WHAT IS EXPECTED:
Reproduce each line of the material precisely.

TASK DATA:
____

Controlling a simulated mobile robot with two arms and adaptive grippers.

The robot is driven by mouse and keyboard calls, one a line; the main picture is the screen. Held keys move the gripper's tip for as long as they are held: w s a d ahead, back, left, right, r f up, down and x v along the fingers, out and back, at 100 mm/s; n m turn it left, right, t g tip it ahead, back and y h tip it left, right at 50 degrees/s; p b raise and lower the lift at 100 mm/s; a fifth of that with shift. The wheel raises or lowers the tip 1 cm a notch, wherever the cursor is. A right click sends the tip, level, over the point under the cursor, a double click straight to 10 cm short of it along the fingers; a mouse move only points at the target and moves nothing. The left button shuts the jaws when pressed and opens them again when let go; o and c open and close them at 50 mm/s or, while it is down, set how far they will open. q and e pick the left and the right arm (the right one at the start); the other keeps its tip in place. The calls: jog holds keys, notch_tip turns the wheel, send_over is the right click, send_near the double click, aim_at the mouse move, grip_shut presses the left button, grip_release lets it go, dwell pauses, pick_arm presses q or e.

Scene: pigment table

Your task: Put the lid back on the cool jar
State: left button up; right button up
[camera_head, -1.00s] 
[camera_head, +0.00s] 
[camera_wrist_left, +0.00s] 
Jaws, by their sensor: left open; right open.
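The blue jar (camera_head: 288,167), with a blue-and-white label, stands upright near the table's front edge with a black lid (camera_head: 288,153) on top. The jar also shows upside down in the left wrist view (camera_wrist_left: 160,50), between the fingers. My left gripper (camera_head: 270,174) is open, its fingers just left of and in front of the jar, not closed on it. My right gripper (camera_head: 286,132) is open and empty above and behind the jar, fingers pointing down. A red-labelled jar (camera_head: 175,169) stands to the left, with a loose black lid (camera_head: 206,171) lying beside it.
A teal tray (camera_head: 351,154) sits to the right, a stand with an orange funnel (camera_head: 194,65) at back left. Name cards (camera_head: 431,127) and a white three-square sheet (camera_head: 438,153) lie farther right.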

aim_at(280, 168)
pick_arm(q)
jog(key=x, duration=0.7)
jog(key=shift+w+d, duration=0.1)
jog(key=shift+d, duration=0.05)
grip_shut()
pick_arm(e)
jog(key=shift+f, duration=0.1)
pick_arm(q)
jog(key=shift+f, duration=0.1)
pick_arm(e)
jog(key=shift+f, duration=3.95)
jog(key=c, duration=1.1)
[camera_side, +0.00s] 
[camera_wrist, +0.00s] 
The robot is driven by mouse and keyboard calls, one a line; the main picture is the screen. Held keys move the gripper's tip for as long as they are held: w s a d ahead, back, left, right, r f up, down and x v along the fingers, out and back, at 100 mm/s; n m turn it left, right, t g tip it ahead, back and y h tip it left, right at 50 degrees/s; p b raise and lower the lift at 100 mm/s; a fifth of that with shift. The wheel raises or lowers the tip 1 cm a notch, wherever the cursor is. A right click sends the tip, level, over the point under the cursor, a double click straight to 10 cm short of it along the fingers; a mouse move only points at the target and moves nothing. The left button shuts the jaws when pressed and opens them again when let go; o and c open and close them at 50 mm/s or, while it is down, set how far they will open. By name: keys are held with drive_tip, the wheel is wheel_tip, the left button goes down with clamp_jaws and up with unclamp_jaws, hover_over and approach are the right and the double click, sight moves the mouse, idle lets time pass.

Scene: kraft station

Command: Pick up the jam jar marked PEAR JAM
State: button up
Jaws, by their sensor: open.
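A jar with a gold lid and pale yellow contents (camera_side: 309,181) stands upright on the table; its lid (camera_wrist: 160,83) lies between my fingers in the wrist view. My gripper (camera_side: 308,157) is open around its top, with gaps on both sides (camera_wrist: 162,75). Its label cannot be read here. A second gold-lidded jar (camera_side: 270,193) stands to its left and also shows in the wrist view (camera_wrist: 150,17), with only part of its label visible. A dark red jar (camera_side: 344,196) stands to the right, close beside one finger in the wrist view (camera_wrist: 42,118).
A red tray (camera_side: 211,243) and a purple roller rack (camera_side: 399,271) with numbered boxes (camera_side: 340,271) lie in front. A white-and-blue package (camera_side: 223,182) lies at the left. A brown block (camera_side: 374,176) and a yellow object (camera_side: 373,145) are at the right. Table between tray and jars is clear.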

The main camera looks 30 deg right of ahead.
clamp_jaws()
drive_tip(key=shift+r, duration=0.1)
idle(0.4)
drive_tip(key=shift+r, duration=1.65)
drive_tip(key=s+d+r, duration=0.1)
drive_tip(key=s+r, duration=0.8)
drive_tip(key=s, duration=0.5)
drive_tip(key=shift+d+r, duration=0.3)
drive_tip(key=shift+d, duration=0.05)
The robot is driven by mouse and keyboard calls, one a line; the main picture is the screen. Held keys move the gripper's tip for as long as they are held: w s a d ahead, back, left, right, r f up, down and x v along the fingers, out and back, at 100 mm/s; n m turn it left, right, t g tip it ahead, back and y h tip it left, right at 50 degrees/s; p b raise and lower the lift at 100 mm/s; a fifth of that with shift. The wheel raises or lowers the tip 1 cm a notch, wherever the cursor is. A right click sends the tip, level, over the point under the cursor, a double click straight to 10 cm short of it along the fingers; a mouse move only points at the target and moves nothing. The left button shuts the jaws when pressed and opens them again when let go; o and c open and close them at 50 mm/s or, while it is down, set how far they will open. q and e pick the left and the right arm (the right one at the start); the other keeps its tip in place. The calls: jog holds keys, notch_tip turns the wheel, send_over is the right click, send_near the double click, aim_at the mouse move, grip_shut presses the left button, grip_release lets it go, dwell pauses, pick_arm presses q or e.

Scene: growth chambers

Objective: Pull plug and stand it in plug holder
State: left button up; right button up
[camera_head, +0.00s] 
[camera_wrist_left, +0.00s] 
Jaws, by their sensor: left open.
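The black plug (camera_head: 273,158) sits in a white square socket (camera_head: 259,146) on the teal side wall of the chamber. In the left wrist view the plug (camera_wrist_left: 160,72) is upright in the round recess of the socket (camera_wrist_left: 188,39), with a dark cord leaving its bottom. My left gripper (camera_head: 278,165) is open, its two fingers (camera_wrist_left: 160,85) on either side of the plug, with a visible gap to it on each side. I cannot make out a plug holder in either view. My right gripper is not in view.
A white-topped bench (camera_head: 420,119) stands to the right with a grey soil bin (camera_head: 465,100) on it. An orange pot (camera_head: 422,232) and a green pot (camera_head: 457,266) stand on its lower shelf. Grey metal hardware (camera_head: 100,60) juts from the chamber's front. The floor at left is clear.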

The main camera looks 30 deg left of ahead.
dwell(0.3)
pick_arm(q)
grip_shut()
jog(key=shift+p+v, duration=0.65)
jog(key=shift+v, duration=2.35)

____

COMPLETED EXERCISE:
Controlling a simulated mobile robot with two arms and adaptive grippers.

The robot is driven by mouse and keyboard calls, one a line; the main picture is the screen. Held keys move the gripper's tip for as long as they are held: w s a d ahead, back, left, right, r f up, down and x v along the fingers, out and back, at 100 mm/s; n m turn it left, right, t g tip it ahead, back and y h tip it left, right at 50 degrees/s; p b raise and lower the lift at 100 mm/s; a fifth of that with shift. The wheel raises or lowers the tip 1 cm a notch, wherever the cursor is. A right click sends the tip, level, over the point under the cursor, a double click straight to 10 cm short of it along the fingers; a mouse move only points at the target and moves nothing. The left button shuts the jaws when pressed and opens them again when let go; o and c open and close them at 50 mm/s or, while it is down, set how far they will open. q and e pick the left and the right arm (the right one at the start); the other keeps its tip in place. The calls: jog holds keys, notch_tip turns the wheel, send_over is the right click, send_near the double click, aim_at the mouse move, grip_shut presses the left button, grip_release lets it go, dwell pauses, pick_arm presses q or e.

Scene: pigment table

Your task: Put the lid back on the cool jar
State: left button up; right button up
[camera_head, -1.00s] 
[camera_head, +0.00s] 
[camera_wrist_left, +0.00s] 
Jaws, by their sensor: left open; right open.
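The blue jar (camera_head: 288,167), with a blue-and-white label, stands upright near the table's front edge with a black lid (camera_head: 288,153) on top. The jar also shows upside down in the left wrist view (camera_wrist_left: 160,50), between the fingers. My left gripper (camera_head: 270,174) is open, its fingers just left of and in front of the jar, not closed on it. My right gripper (camera_head: 286,132) is open and empty above and behind the jar, fingers pointing down. A red-labelled jar (camera_head: 175,169) stands to the left, with a loose black lid (camera_head: 206,171) lying beside it.
A teal tray (camera_head: 351,154) sits to the right, a stand with an orange funnel (camera_head: 194,65) at back left. Name cards (camera_head: 431,127) and a white three-square sheet (camera_head: 438,153) lie farther right.

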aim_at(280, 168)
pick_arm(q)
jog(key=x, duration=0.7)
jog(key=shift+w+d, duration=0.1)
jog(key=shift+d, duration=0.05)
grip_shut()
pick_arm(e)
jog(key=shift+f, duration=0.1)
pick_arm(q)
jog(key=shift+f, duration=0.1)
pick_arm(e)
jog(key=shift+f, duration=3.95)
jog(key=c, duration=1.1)
[camera_side, +0.00s] 
[camera_wrist, +0.00s] 
The robot is driven by mouse and keyboard calls, one a line; the main picture is the screen. Held keys move the gripper's tip for as long as they are held: w s a d ahead, back, left, right, r f up, down and x v along the fingers, out and back, at 100 mm/s; n m turn it left, right, t g tip it ahead, back and y h tip it left, right at 50 degrees/s; p b raise and lower the lift at 100 mm/s; a fifth of that with shift. The wheel raises or lowers the tip 1 cm a notch, wherever the cursor is. A right click sends the tip, level, over the point under the cursor, a double click straight to 10 cm short of it along the fingers; a mouse move only points at the target and moves nothing. The left button shuts the jaws when pressed and opens them again when let go; o and c open and close them at 50 mm/s or, while it is down, set how far they will open. By name: keys are held with drive_tip, the wheel is wheel_tip, the left button goes down with clamp_jaws and up with unclamp_jaws, hover_over and approach are the right and the double click, sight moves the mouse, idle lets time pass.

Scene: kraft station

Command: Pick up the jam jar marked PEAR JAM
State: button up
Jaws, by their sensor: open.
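A jar with a gold lid and pale yellow contents (camera_side: 309,181) stands upright on the table; its lid (camera_wrist: 160,83) lies between my fingers in the wrist view. My gripper (camera_side: 308,157) is open around its top, with gaps on both sides (camera_wrist: 162,75). Its label cannot be read here. A second gold-lidded jar (camera_side: 270,193) stands to its left and also shows in the wrist view (camera_wrist: 150,17), with only part of its label visible. A dark red jar (camera_side: 344,196) stands to the right, close beside one finger in the wrist view (camera_wrist: 42,118).
A red tray (camera_side: 211,243) and a purple roller rack (camera_side: 399,271) with numbered boxes (camera_side: 340,271) lie in front. A white-and-blue package (camera_side: 223,182) lies at the left. A brown block (camera_side: 374,176) and a yellow object (camera_side: 373,145) are at the right. Table between tray and jars is clear.

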The main camera looks 30 deg right of ahead.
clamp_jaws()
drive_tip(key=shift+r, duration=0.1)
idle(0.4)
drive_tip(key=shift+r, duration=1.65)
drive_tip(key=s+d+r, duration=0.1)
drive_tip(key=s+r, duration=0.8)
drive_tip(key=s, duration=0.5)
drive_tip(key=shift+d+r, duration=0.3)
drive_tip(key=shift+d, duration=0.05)
The robot is driven by mouse and keyboard calls, one a line; the main picture is the screen. Held keys move the gripper's tip for as long as they are held: w s a d ahead, back, left, right, r f up, down and x v along the fingers, out and back, at 100 mm/s; n m turn it left, right, t g tip it ahead, back and y h tip it left, right at 50 degrees/s; p b raise and lower the lift at 100 mm/s; a fifth of that with shift. The wheel raises or lowers the tip 1 cm a notch, wherever the cursor is. A right click sends the tip, level, over the point under the cursor, a double click straight to 10 cm short of it along the fingers; a mouse move only points at the target and moves nothing. The left button shuts the jaws when pressed and opens them again when let go; o and c open and close them at 50 mm/s or, while it is down, set how far they will open. q and e pick the left and the right arm (the right one at the start); the other keeps its tip in place. The calls: jog holds keys, notch_tip turns the wheel, send_over is the right click, send_near the double click, aim_at the mouse move, grip_shut presses the left button, grip_release lets it go, dwell pauses, pick_arm presses q or e.

Scene: growth chambers

Objective: Pull plug and stand it in plug holder
State: left button up; right button up
[camera_head, +0.00s] 
[camera_wrist_left, +0.00s] 
Jaws, by their sensor: left open.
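The black plug (camera_head: 273,158) sits in a white square socket (camera_head: 259,146) on the teal side wall of the chamber. In the left wrist view the plug (camera_wrist_left: 160,72) is upright in the round recess of the socket (camera_wrist_left: 188,39), with a dark cord leaving its bottom. My left gripper (camera_head: 278,165) is open, its two fingers (camera_wrist_left: 160,85) on either side of the plug, with a visible gap to it on each side. I cannot make out a plug holder in either view. My right gripper is not in view.
A white-topped bench (camera_head: 420,119) stands to the right with a grey soil bin (camera_head: 465,100) on it. An orange pot (camera_head: 422,232) and a green pot (camera_head: 457,266) stand on its lower shelf. Grey metal hardware (camera_head: 100,60) juts from the chamber's front. The floor at left is clear.

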The main camera looks 30 deg left of ahead.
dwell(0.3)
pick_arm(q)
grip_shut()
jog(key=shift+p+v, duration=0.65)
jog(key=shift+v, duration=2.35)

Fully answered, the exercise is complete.